On today’s edition of the Italian newspaper La Repubblica there was a top sellers’ list of books in Italy in this week, and what a surprise, Seneca, (c. 4 B.C – A.D 65) the Roman philosopher, statesman, dramatist, and humorist is top. What’s happened? There has been a new series, called Live by Newton Campton, which is offering a number of titles of classics at 0,99 euro only! As a result, authors like Seneca, Freud, E.A. Poe Dostoevskij have entered the top list too.

Anyway, if not considering these 0,99€ titles, the top ten list would present at the top a new entry: A. Camilleri’s new book: “La rivoluzione della luna”.

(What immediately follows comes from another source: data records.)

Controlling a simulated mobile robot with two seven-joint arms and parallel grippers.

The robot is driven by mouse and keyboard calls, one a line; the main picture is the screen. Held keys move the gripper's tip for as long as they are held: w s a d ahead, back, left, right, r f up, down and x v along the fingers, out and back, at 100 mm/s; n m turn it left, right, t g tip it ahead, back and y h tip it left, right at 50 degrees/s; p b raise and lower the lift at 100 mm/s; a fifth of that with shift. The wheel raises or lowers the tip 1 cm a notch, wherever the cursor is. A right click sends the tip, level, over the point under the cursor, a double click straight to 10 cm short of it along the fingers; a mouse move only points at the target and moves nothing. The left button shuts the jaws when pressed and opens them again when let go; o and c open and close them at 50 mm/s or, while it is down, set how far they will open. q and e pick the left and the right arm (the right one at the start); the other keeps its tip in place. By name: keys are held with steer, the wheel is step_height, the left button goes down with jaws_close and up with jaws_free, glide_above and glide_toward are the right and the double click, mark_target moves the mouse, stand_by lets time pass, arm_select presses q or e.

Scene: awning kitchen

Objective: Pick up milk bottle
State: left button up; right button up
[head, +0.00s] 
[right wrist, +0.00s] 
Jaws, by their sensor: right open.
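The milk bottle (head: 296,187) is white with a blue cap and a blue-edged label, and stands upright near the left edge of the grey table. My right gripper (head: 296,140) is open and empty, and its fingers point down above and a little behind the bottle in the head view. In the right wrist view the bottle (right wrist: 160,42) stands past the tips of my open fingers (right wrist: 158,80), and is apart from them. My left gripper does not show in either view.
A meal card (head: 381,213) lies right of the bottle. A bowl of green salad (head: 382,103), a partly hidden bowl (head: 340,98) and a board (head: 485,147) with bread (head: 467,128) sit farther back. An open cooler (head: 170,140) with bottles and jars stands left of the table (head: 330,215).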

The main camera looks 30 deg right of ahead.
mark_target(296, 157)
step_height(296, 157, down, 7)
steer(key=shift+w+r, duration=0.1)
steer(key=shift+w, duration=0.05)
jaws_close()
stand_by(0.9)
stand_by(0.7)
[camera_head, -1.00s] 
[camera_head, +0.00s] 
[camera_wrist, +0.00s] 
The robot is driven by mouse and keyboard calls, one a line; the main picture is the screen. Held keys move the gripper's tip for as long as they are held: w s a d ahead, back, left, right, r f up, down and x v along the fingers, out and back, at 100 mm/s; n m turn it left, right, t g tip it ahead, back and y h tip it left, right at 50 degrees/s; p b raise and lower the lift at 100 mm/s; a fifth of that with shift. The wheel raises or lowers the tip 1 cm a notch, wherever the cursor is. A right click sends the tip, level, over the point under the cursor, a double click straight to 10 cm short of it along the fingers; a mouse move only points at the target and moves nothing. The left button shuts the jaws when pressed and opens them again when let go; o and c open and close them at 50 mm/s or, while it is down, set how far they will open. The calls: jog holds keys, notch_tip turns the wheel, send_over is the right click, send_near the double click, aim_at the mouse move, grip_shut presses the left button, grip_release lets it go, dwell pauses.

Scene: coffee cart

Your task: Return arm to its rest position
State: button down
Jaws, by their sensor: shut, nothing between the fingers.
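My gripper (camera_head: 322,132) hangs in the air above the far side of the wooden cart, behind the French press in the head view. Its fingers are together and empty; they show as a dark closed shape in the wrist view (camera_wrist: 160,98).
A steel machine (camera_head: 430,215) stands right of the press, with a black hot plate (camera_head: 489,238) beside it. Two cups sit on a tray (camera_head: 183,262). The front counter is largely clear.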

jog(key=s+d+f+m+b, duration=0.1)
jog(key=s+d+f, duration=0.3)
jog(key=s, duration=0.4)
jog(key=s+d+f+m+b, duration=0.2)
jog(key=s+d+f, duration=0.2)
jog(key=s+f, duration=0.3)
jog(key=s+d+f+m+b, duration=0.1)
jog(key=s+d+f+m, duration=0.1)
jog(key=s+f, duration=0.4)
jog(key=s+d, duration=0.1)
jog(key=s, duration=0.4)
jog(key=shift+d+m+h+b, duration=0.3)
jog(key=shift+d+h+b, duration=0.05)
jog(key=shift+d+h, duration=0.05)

I have been pleased to see the name of Seneca, an author who has marked my classical studies. I like Epistulae Morales ad Lucilium (Moral Letters to Lucilius) especially . In those 124 brilliant essays Seneca treats a range of moral problems and he speaks very directly to his readers, his examples grip us modern readers as much as they gripped his contemporaries. They are addressed to Lucilius , the then procurator of Sicily – although he is known only through Seneca’s writings – to whom the philosopher gives advice.

The letters I ‘ve read again recently were related to the theme of time and true friendship.  I’m just leaving  you here some quotations to induce you to read these special letters by Seneca:

Withdraw into yourself, as far as you can. Associate with those who will make a better man of you. Welcome those whom you yourself can improve. The process is mutual; for men learn while they teach.

Men do not care how nobly they live, but only how long, although it is within the reach of every man to live nobly, but within no man’s power to live long.

Everywhere means nowhere.  When a person spends all his time in foreign travel, he ends by having many acquaintances, but no friends. And the same thing must hold true of men who seek intimate acquaintance with no single author, but visit them all in a hasty and hurried manner.

About Seneca’s life:

Lucius Annaeus Seneca (c. 1 BCE – CE 65) was born in Corduba (Spain) and educated—in rhetoric and philosophy—in Rome. Seneca had a highly successful, and quite dramatic, political career. He was accused of adultery with the Emperor Caligula’s sister and therefore exiled to Corsica in 41; having been Nero’s “tutor” in his adolescent years, he was among Nero’s advisors after his accession in 54; Seneca continued to be an advisor in times that became increasingly difficult for anyone in the close proximity of Nero. He was charged with complicity in the Pisonian conspiracy to murder Nero, and compelled to commit suicide in 65.